**REQUIRED WORK**
Copy the data precisely, character for character, and leave out every picture.

══ SOURCE MATERIAL

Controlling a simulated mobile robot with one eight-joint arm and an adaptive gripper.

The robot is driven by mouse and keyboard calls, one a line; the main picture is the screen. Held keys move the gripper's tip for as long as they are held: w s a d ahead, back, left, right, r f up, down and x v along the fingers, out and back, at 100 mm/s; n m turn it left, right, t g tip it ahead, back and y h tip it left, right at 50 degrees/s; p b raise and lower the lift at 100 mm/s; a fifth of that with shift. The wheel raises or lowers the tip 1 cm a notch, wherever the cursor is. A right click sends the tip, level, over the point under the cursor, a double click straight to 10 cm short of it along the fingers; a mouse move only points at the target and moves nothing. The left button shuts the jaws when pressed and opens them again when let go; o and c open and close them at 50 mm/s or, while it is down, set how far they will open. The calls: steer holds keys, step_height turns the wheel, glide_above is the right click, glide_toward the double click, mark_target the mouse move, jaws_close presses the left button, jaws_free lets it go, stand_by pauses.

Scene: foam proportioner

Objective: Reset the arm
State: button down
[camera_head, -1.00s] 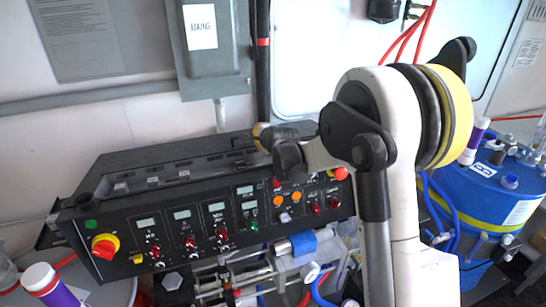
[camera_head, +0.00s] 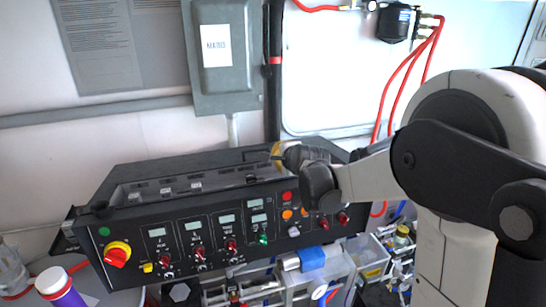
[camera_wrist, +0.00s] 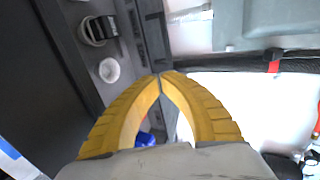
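My gripper (camera_wrist: 160,76) shows in the wrist view with its two yellow fingers curved together and their tips meeting. Nothing shows between the fingertips. In the head view my arm comes in from the right and reaches left. Its end is over the right part of the black control panel (camera_head: 140,222), with a yellow finger (camera_head: 277,152) just showing by the panel's rear top edge. Most of the gripper is hidden behind the wrist there. I cannot tell whether it touches the panel.
A grey electrical box (camera_head: 228,75) hangs on the wall behind the panel. Red hoses (camera_head: 408,75) run down the wall at right. A white bottle with a purple label (camera_head: 60,287) stands at lower left. Valves and a blue-handled fitting (camera_head: 312,258) sit below the panel.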

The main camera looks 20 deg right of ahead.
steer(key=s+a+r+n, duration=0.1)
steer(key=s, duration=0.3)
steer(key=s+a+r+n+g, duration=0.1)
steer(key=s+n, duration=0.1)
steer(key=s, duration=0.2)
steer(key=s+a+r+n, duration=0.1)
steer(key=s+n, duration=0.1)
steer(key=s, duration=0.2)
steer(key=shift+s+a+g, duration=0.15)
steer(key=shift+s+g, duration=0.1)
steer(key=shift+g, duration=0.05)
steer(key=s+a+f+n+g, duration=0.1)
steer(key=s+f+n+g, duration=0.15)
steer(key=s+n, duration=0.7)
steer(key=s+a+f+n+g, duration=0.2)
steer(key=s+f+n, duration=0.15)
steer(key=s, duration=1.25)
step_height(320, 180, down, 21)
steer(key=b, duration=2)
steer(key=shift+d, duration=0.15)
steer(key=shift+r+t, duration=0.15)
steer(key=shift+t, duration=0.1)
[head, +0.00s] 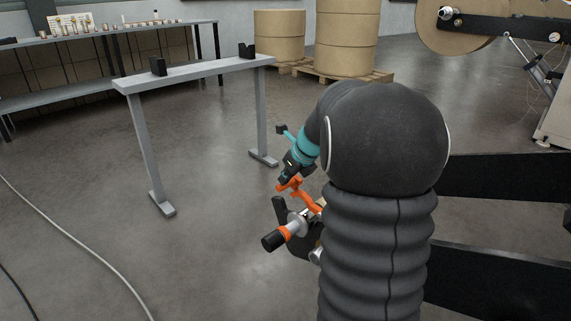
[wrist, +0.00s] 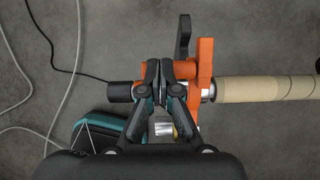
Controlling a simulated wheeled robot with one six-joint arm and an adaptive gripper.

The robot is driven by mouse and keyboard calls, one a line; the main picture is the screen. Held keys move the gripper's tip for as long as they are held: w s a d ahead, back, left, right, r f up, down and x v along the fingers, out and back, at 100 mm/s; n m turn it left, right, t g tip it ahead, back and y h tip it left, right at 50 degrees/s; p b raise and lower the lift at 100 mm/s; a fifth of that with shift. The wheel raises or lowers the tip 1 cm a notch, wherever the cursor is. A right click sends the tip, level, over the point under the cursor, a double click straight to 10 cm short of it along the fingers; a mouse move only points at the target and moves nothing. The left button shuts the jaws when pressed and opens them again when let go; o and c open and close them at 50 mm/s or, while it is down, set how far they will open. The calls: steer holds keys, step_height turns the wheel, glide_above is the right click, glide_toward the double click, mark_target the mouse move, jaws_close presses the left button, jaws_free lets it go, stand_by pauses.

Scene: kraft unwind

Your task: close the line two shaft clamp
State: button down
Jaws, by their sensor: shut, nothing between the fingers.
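The shaft clamp has an orange arm (wrist: 205,60) and a dark upright part (wrist: 183,38), both around the shaft in the wrist view. In the head view the orange arm (head: 297,186) stands raised above the shaft, apart from the dark part (head: 280,210). The shaft's black end (wrist: 120,92) and orange collar show left of the clamp. My gripper (wrist: 159,68) is shut and empty, with its fingertips just left of the orange arm, over the collar; I cannot tell whether they touch. In the head view, my gripper (head: 287,178) is at the orange arm's upper end. My arm hides much of the clamp.
A kraft roll (wrist: 265,88) is on the shaft to the right. A grey stand (head: 190,73) with two black saddles stands at left. Kraft rolls (head: 345,40) on pallets are behind. Cables (head: 85,245) lie on the floor at left; the floor between is clear.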

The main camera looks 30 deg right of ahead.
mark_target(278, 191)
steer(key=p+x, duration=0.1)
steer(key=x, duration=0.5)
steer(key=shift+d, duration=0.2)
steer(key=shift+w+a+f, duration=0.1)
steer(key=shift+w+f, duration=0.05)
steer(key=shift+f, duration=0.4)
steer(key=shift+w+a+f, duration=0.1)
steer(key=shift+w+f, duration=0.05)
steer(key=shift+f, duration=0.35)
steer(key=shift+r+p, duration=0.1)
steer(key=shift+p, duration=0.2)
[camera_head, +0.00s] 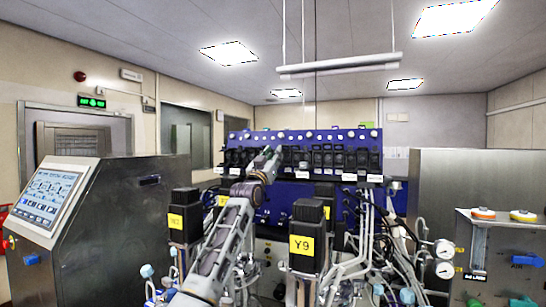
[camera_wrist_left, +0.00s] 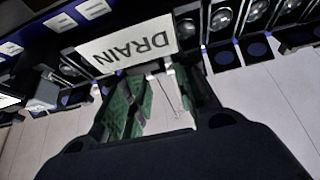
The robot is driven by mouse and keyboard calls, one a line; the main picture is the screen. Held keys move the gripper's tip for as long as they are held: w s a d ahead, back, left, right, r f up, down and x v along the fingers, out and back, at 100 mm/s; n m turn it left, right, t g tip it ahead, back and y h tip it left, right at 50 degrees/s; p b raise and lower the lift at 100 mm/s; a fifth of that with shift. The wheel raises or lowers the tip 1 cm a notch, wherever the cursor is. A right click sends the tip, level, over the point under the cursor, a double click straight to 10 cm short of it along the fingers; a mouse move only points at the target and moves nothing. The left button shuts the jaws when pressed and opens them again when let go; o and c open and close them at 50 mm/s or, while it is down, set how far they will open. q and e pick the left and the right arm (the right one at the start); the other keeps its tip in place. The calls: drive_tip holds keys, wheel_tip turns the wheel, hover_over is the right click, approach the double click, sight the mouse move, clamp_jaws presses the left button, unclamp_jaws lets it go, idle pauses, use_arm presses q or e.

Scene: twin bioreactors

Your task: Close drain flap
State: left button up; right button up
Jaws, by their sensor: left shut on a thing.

════

**SOLUTION FOR THIS EXERCISE**
Controlling a simulated mobile robot with one eight-joint arm and an adaptive gripper.

The robot is driven by mouse and keyboard calls, one a line; the main picture is the screen. Held keys move the gripper's tip for as long as they are held: w s a d ahead, back, left, right, r f up, down and x v along the fingers, out and back, at 100 mm/s; n m turn it left, right, t g tip it ahead, back and y h tip it left, right at 50 degrees/s; p b raise and lower the lift at 100 mm/s; a fifth of that with shift. The wheel raises or lowers the tip 1 cm a notch, wherever the cursor is. A right click sends the tip, level, over the point under the cursor, a double click straight to 10 cm short of it along the fingers; a mouse move only points at the target and moves nothing. The left button shuts the jaws when pressed and opens them again when let go; o and c open and close them at 50 mm/s or, while it is down, set how far they will open. The calls: steer holds keys, step_height turns the wheel, glide_above is the right click, glide_toward the double click, mark_target the mouse move, jaws_close presses the left button, jaws_free lets it go, stand_by pauses.

Scene: foam proportioner

Objective: Reset the arm
State: button down
[camera_head, -1.00s] 
[camera_head, +0.00s] 
[camera_wrist, +0.00s] 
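My gripper (camera_wrist: 160,76) shows in the wrist view with its two yellow fingers curved together and their tips meeting. Nothing shows between the fingertips. In the head view my arm comes in from the right and reaches left. Its end is over the right part of the black control panel (camera_head: 140,222), with a yellow finger (camera_head: 277,152) just showing by the panel's rear top edge. Most of the gripper is hidden behind the wrist there. I cannot tell whether it touches the panel.
A grey electrical box (camera_head: 228,75) hangs on the wall behind the panel. Red hoses (camera_head: 408,75) run down the wall at right. A white bottle with a purple label (camera_head: 60,287) stands at lower left. Valves and a blue-handled fitting (camera_head: 312,258) sit below the panel.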

The main camera looks 20 deg right of ahead.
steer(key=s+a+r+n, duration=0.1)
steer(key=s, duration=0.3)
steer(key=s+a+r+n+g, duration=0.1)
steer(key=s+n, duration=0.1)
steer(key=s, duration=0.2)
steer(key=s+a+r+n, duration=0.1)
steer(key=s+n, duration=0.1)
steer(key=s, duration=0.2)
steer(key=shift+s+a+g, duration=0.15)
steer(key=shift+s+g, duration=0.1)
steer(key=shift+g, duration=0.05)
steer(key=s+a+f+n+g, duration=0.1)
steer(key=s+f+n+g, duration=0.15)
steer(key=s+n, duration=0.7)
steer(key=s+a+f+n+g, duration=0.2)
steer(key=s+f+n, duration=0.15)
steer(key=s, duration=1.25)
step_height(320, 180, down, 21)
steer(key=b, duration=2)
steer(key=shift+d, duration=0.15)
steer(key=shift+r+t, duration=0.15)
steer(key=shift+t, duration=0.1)
[head, +0.00s] 
[wrist, +0.00s] 
Controlling a simulated wheeled robot with one six-joint arm and an adaptive gripper.

The robot is driven by mouse and keyboard calls, one a line; the main picture is the screen. Held keys move the gripper's tip for as long as they are held: w s a d ahead, back, left, right, r f up, down and x v along the fingers, out and back, at 100 mm/s; n m turn it left, right, t g tip it ahead, back and y h tip it left, right at 50 degrees/s; p b raise and lower the lift at 100 mm/s; a fifth of that with shift. The wheel raises or lowers the tip 1 cm a notch, wherever the cursor is. A right click sends the tip, level, over the point under the cursor, a double click straight to 10 cm short of it along the fingers; a mouse move only points at the target and moves nothing. The left button shuts the jaws when pressed and opens them again when let go; o and c open and close them at 50 mm/s or, while it is down, set how far they will open. The calls: steer holds keys, step_height turns the wheel, glide_above is the right click, glide_toward the double click, mark_target the mouse move, jaws_close presses the left button, jaws_free lets it go, stand_by pauses.

Scene: kraft unwind

Your task: close the line two shaft clamp
State: button down
Jaws, by their sensor: shut, nothing between the fingers.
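The shaft clamp has an orange arm (wrist: 205,60) and a dark upright part (wrist: 183,38), both around the shaft in the wrist view. In the head view the orange arm (head: 297,186) stands raised above the shaft, apart from the dark part (head: 280,210). The shaft's black end (wrist: 120,92) and orange collar show left of the clamp. My gripper (wrist: 159,68) is shut and empty, with its fingertips just left of the orange arm, over the collar; I cannot tell whether they touch. In the head view, my gripper (head: 287,178) is at the orange arm's upper end. My arm hides much of the clamp.
A kraft roll (wrist: 265,88) is on the shaft to the right. A grey stand (head: 190,73) with two black saddles stands at left. Kraft rolls (head: 345,40) on pallets are behind. Cables (head: 85,245) lie on the floor at left; the floor between is clear.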

The main camera looks 30 deg right of ahead.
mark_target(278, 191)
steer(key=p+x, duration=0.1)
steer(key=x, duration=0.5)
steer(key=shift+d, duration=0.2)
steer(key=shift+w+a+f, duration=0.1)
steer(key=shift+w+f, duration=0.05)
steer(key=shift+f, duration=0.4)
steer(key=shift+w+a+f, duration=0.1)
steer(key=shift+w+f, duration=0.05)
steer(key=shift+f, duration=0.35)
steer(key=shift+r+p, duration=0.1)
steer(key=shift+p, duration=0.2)
[camera_head, +0.00s] 
[camera_wrist_left, +0.00s] 
The robot is driven by mouse and keyboard calls, one a line; the main picture is the screen. Held keys move the gripper's tip for as long as they are held: w s a d ahead, back, left, right, r f up, down and x v along the fingers, out and back, at 100 mm/s; n m turn it left, right, t g tip it ahead, back and y h tip it left, right at 50 degrees/s; p b raise and lower the lift at 100 mm/s; a fifth of that with shift. The wheel raises or lowers the tip 1 cm a notch, wherever the cursor is. A right click sends the tip, level, over the point under the cursor, a double click straight to 10 cm short of it along the fingers; a mouse move only points at the target and moves nothing. The left button shuts the jaws when pressed and opens them again when let go; o and c open and close them at 50 mm/s or, while it is down, set how far they will open. q and e pick the left and the right arm (the right one at the start); the other keeps its tip in place. The calls: drive_tip holds keys, wheel_tip turns the wheel, hover_over is the right click, approach the double click, sight the mouse move, clamp_jaws presses the left button, unclamp_jaws lets it go, idle pauses, use_arm presses q or e.

Scene: twin bioreactors

Your task: Close drain flap
State: left button up; right button up
Jaws, by their sensor: left shut on a thing.

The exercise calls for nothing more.